启动 Server 前需要手动更改 prometheus.yml 配置文件,明确拉取指标的实例地址(本案例中的 Pushgateway 地址)与 Server 拉取 Pushgateway 实例的时间间隔( scrape_interval ),具体更改如下:

global:
  scrape_interval:     15s # By default, scrape targets every 15 seconds.
  evaluation_interval: 15s # Evaluate rules every 15 seconds.
  # Attach these extra labels to all timeseries collected by this Prometheus instance.
  external_labels:
    monitor: 'codelab-monitor'

rule_files:
  - 'prometheus.rules.yml'

scrape_configs:
  - job_name: 'prometheus'
    # Override the global default and scrape targets from this job every 5 seconds.
    scrape_interval: 5s

    static_configs:
      - targets: ['localhost:9090']

  - job_name: 'pushgateway'  # metrics_path defaults to '/metrics'  # scheme defaults to 'http'.
    scrape_interval: 3s
    static_configs:
      - targets: ['localhost:9091']
        labels:
          instance: httprunner

注意:Pushgateway 的 scrape_interval 需要与 HttpRunner 上报数据频率保持一致,即设置为 3s。

启动 Prometheus Server:

./prometheus --config.file=prometheus.yml

配置HttpRunner

配置 HttpRunner 就比较简单了,在使用 hrp boom 启动性能测试时通过 prometheus-gateway 参数设置 Pushgateway 地址即可,如 --prometheus-gateway=":9091"。在性能过程中,HttpRunner 会以 3s 的数据上报间隔将性能测试指标上报到 Pushgateway。

配置Grafana

Grafana 的快速上手可以参考:Grafana | Prometheus ,不再赘述。

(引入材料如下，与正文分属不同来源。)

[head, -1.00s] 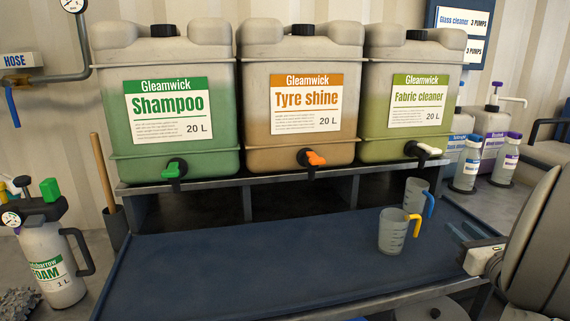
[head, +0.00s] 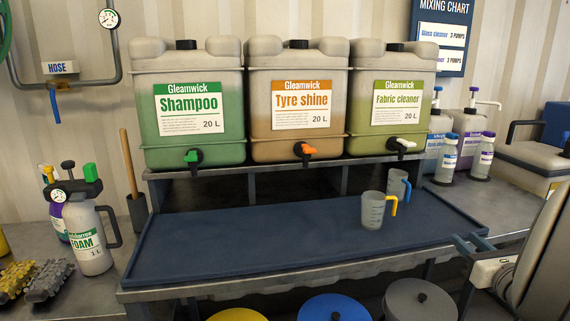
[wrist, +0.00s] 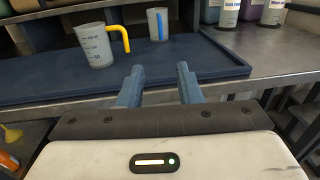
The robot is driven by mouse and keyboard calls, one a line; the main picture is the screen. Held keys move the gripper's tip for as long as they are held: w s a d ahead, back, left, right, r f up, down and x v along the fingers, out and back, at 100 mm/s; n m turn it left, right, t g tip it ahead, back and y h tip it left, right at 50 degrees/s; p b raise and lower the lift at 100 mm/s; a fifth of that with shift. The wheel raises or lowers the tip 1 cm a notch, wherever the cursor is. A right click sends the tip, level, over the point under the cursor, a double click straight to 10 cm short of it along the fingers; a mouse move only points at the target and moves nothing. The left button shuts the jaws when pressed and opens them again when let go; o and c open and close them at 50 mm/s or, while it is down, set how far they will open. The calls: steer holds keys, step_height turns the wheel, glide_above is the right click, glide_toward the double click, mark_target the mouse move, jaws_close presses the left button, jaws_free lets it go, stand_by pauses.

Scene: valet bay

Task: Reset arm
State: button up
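My gripper (wrist: 157,86) is open and empty in the wrist view, its two blue fingers apart above the near edge of the bench. In the head view my gripper (head: 470,243) is at the right, beside the tray's right end. A clear measuring jug with a yellow handle (head: 373,211) stands upright on the dark blue tray (head: 220,255). A second jug with a blue handle (head: 396,184) stands just behind it. Both jugs show beyond my fingers in the wrist view, the yellow-handled one (wrist: 97,46) at left and the blue-handled one (wrist: 157,24) farther back.
Shampoo (head: 190,105), tyre shine (head: 298,100) and fabric cleaner (head: 392,103) drums stand on a shelf behind the tray. A foam sprayer (head: 90,240) stands at left. Round lids (head: 333,308) lie below the bench front. The tray's left and middle are clear.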

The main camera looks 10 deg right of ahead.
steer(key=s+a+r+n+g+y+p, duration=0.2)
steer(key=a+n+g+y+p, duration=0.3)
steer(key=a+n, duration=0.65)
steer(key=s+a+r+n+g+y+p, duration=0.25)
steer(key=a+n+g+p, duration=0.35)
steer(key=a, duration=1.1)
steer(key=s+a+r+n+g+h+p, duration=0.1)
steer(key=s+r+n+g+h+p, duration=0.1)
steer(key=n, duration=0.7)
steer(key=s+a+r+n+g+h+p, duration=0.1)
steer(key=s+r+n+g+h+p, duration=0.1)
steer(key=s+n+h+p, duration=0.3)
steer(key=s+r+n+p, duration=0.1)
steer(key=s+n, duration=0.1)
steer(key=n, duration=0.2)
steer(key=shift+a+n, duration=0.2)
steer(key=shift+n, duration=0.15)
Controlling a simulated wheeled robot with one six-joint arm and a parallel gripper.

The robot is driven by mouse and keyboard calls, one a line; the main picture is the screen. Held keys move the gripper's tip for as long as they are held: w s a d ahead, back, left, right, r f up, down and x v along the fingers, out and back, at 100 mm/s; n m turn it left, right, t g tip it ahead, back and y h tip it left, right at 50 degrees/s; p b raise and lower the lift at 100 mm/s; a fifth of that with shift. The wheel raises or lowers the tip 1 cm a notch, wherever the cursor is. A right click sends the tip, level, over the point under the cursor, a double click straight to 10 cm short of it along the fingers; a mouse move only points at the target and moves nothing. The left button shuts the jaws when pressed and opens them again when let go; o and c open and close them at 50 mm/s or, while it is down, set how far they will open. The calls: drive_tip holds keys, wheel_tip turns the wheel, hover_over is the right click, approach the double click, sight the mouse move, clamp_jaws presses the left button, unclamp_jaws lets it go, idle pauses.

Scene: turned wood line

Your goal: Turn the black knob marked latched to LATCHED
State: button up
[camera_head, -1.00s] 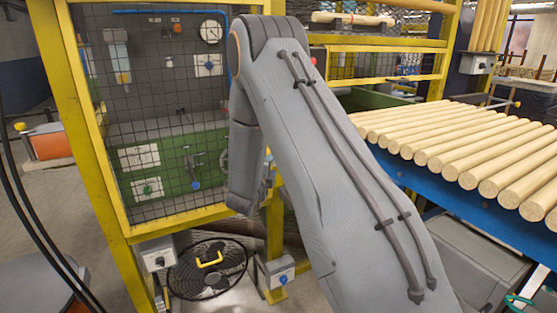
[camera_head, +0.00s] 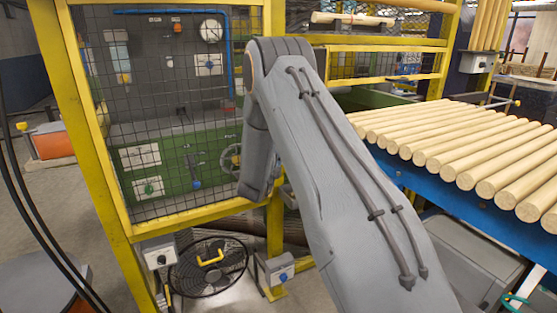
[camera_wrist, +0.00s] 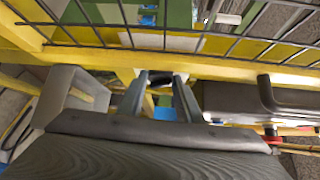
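A small black knob (camera_head: 161,260) sits on the front of a grey box low on the yellow frame, left of the fan, in the head view. Another dark knob (camera_head: 480,64) shows on a grey box on the post at the upper right. No marking is readable, so I cannot tell which is the latched knob. My gripper is hidden behind my arm in the head view. In the wrist view my gripper (camera_wrist: 162,82) has its two dark fingers apart, pointing at the yellow frame bar (camera_wrist: 215,66).
A wire mesh guard (camera_head: 165,90) in a yellow frame stands at the left. A grey box with a blue knob (camera_head: 283,277) and a black fan (camera_head: 207,285) are low down. Wooden rods (camera_head: 450,150) on a blue rack fill the right. A dark box (camera_wrist: 236,100) lies right of my fingers.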

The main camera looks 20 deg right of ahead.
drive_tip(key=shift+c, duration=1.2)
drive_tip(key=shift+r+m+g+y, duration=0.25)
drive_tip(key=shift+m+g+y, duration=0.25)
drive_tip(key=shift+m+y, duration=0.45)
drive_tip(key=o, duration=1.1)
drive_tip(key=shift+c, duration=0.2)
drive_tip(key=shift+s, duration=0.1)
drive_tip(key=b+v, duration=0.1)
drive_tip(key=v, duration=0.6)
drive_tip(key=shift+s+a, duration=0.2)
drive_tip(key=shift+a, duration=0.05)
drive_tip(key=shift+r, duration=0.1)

本文提供 hrp boom 单机模式的 Dashboard 模板,大家在 HttpRunner 公众号回复「Grafana」获取模板下载地址,然后导入 Grafana 中即可使用。

注:分布式场景的 Grafana Dashboard 模板,待 HttpRunner 上线分布式性能测试能力后再提供。

HttpRunner

模板最终效果如下:

Grafana Dashboard 1

Grafana Dashboard 2

指标说明

本节将介绍 HttpRunner 上报的指标说明,大家可以根据需要再丰富本文提供的 Grafana Dashboard 模板。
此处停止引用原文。